START Material provided

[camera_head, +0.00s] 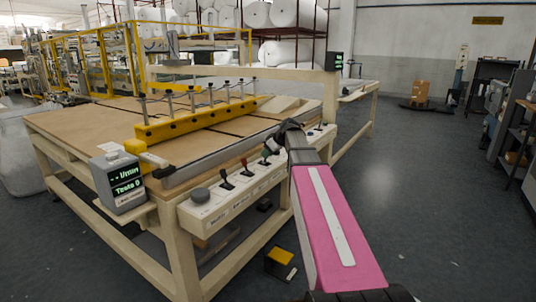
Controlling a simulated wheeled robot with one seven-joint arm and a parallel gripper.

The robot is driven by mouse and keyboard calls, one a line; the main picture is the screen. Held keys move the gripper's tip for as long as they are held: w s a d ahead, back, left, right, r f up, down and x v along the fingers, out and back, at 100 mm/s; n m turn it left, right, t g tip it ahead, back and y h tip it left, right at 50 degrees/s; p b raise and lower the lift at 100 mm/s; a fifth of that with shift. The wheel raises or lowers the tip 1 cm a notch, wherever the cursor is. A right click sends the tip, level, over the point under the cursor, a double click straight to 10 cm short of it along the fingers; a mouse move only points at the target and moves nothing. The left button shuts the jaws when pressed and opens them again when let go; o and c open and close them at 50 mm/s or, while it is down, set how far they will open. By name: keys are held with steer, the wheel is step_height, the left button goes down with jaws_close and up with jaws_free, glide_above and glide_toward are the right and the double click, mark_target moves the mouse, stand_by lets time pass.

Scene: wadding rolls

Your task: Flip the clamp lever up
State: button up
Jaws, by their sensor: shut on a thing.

END Material provided

Give only the number of lines in the data that hold the string "button".

Response to this exercise
2